Would that suffice for multi-pass radiosity. I was aiming for at least three passes (with one pass, I mean updating the light maps for the entire scene). I would only use exposure for the result from the final pass. I think you need a linear scale with sufficient range in order to catch the effects of indirect lighting correctly.

One of the nice things with radiosity is that if you have static lighting, you can generate the lightmaps once, and the use them as standard modulating textures, usually with >50 FPS display. The problem of course is dynamic light sources or moving objects that should cast shadows, but my idea was to do a mix (radiosity for static lighting, and OpenGL per-vertex lighting or something else for dynamic objects and/or light sources etc).

JustHanging
02-05-2003, 04:10 AM
No, I don't think it will work for indirect lighting, at least not in that simple form. The exposure would be applied to the light emitted from the walls, which is wrong. Exposure should be applied in the camera/eye, not in the middle of the light transport.

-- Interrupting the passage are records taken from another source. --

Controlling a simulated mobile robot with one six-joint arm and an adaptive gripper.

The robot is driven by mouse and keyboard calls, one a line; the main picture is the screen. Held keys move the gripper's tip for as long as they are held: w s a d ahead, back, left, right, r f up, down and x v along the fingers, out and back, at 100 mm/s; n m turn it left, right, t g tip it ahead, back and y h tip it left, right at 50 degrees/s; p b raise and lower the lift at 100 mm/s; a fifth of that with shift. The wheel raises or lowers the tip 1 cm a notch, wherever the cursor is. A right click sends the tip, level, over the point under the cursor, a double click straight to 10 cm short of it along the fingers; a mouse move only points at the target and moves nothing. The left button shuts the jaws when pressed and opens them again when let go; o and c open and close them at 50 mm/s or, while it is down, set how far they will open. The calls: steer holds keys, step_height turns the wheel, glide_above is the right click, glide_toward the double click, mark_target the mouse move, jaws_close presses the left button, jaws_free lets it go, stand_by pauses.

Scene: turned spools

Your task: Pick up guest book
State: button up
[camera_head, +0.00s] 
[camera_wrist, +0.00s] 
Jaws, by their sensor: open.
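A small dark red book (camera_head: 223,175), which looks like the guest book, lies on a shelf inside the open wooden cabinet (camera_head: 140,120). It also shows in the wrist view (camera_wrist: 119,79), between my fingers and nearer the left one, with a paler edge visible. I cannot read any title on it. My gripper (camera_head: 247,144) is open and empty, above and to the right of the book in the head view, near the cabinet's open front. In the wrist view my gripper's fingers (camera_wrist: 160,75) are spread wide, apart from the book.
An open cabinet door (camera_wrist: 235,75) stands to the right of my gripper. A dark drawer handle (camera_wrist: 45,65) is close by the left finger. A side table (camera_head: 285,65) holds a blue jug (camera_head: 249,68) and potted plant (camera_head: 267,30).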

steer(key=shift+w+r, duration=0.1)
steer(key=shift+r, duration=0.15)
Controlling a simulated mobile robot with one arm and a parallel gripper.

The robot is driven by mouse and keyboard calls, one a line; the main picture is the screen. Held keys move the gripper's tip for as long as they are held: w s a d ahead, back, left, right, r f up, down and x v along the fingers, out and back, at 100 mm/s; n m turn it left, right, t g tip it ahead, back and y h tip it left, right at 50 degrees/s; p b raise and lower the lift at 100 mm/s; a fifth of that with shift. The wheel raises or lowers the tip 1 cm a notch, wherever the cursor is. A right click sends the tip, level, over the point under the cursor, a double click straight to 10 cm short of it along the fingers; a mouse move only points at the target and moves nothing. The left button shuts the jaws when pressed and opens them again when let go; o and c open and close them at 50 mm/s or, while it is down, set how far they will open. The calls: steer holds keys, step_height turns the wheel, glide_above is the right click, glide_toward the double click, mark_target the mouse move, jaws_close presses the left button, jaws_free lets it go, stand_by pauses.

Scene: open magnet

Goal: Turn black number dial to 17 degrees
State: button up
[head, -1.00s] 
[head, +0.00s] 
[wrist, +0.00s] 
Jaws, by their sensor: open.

However, you might get it work, somehow taking into account the fact that the light is accumulated in a nonlinear scale. I have no idea how, though.

-Ilkka

Adrian
02-05-2003, 04:12 AM
I do use a trick to effectively get more than 8 bits per channel.

At the moment I only calculate light contributions monochromaticly. I could probably put the full colour calculation back in without too much performance loss now I'm doing things a different way.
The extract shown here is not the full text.